What Reeves wants, it seems, is for the lower upper class to develop some consciousness.

The problem is that many of these efforts are likely to run into the solid wall of upper middle-class resistance, even those that simply require a slightly higher tax bill. A change of heart is needed: a recognition of privilege among the upper middle class, the ability to hold up a mirror. Some of us in the upper middle class already feel a degree of cognitive dissonance about the advantages we pile up for our own kids, compared to the truncated opportunities we know exist for others. We want our children to do well, but also want to live in a fairer society. My friend and colleague E. J. Dionne put it to me this way: “I spend my weekdays decrying the problem of inequality, but then I spend my evenings and weekends adding to it.”
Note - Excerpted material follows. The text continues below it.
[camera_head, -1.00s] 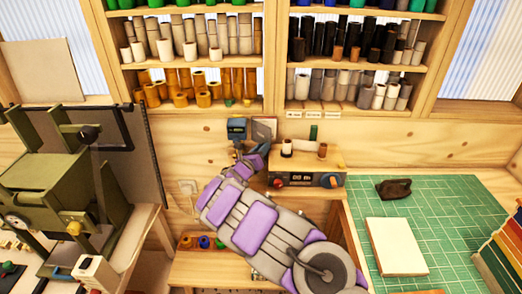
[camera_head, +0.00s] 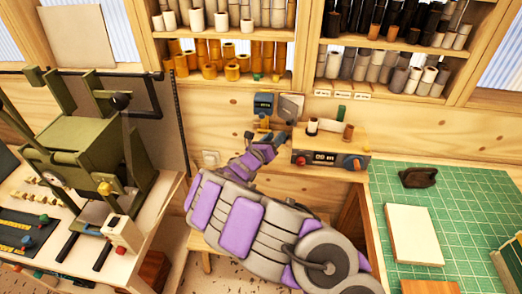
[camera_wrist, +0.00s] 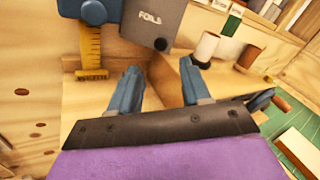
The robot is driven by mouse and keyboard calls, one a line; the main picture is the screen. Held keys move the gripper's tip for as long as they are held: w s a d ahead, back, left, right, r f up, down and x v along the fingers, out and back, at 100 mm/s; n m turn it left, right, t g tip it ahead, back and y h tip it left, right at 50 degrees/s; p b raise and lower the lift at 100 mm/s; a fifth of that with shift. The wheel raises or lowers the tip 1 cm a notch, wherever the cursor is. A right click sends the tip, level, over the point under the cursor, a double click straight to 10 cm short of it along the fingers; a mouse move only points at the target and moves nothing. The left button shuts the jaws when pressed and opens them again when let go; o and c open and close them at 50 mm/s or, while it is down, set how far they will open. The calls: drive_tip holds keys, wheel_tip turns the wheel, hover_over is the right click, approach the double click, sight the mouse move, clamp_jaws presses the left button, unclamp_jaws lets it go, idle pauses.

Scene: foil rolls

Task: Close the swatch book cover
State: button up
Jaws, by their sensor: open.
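A dark grey panel labelled "FOILS" (camera_wrist: 150,22), which looks like the swatch book's cover, is at the top of the wrist view. In the head view it shows as a small grey panel (camera_head: 291,106) against the wooden wall. I cannot tell how far the cover stands open; its upper part is cut off in the wrist view. My gripper (camera_wrist: 161,68) is open, its two blue fingers apart with nothing between them. The fingers point toward the panel, which is beyond their tips. In the head view my gripper (camera_head: 268,136) is small and just below the panel.
A blue device (camera_wrist: 90,10) with a yellow ruler-like strip (camera_wrist: 90,50) is left of the panel. A white spool (camera_wrist: 206,46) and a brown roll (camera_wrist: 243,56) stand right, on a control box (camera_head: 328,150). A green press (camera_head: 85,150) stands left; a green mat (camera_head: 465,215) lies right.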

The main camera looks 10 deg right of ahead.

We are all guilty, on some level, of taking actions on our children’s behalf that conferred an unfair advantage. If more of us start to feel Dionne’s cognitive dissonance, some political space might open up for reforms. The big question is then whether we are willing to make some modest sacrifices in order to expand opportunities for others or whether, deep down, we would rather pull up the ladder.
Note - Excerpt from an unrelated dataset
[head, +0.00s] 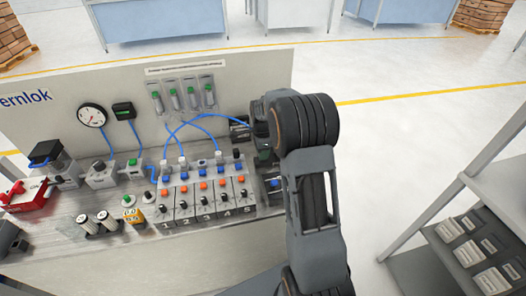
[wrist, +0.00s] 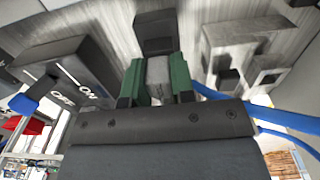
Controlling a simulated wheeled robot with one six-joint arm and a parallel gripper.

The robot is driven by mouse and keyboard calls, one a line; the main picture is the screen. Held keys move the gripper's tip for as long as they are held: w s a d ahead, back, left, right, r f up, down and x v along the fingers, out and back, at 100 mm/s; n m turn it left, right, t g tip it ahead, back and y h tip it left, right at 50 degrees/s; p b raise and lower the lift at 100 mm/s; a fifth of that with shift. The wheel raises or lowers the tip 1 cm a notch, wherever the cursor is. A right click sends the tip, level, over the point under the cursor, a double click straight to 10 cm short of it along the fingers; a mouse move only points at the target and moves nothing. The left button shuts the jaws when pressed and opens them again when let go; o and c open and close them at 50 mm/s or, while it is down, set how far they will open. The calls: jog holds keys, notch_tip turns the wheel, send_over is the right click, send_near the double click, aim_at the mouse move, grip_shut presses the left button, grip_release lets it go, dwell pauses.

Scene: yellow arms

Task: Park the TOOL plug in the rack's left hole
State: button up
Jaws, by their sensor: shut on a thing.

The danger here—and you can already see this in online reaction—is that Reeves comes across as blaming the “upper middle class,” when, in fact, he’s trying to break the mythology that holds together a political economy of exclusion. Yet, the white voters most part of the system that he describes—relatively wealthy and educated—may already be drifting toward the Democratic party and, concurrently, more receptive to these kinds of arguments. So, I ask, what do we do? His book appears to contain far-reaching proposals, but my sense is that there are much more fundamental structural features of our political economy—particularly involving credit, debt, and transfers—that help explain both the demand and supply of “upper middle class” opportunity hoarding.

Finally, the book does appear to discuss race, but I should stress that Tilly is particularly concerned with categories that form the basis of durable inequality, and race—as well as gender—is pretty important here.